• **DIRECTIVE**
Find every line below that contains the word "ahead" and copy it out.

• **RECORDED INFORMATION**
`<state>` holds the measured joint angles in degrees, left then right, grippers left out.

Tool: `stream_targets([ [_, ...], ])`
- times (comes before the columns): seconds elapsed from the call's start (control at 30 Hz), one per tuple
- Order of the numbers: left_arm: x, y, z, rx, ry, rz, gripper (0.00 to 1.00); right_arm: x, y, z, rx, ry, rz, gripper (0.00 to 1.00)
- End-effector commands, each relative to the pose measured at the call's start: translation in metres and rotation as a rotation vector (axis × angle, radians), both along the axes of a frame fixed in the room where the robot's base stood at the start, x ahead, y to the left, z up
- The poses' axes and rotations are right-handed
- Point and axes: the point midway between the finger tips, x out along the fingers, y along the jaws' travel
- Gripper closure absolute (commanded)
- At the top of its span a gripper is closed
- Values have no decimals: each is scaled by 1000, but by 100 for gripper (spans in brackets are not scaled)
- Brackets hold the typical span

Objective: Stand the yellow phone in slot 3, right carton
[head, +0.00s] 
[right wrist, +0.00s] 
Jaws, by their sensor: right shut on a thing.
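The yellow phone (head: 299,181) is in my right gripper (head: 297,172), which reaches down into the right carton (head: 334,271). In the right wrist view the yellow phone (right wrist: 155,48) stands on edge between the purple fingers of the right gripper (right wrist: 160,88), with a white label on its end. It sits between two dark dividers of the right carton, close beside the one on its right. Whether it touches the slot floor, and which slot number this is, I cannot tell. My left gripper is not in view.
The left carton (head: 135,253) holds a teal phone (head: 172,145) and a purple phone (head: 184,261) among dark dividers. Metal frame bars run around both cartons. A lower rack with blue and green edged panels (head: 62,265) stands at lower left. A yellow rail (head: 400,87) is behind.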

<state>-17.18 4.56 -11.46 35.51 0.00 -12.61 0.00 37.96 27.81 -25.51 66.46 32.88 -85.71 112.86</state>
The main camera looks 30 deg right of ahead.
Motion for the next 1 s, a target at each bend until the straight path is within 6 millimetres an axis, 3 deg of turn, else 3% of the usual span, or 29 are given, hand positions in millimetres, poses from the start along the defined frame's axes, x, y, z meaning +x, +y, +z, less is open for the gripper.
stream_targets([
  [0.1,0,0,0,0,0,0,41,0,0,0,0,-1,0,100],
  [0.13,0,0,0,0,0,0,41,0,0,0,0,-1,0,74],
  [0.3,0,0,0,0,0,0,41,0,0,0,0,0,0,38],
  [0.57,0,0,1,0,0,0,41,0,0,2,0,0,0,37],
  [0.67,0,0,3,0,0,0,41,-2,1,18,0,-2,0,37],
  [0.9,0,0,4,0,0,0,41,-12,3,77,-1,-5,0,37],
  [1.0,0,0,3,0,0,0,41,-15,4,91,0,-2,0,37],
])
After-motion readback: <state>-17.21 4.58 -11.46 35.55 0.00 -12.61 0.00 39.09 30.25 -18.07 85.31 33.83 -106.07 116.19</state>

• **COMPLETED EXERCISE**
- End-effector commands, each relative to the pose measured at the call's start: translation in metres and rotation as a rotation vector (axis × angle, radians), both along the axes of a frame fixed in the room where the robot's base stood at the start, x ahead, y to the left, z up
The main camera looks 30 deg right of ahead.

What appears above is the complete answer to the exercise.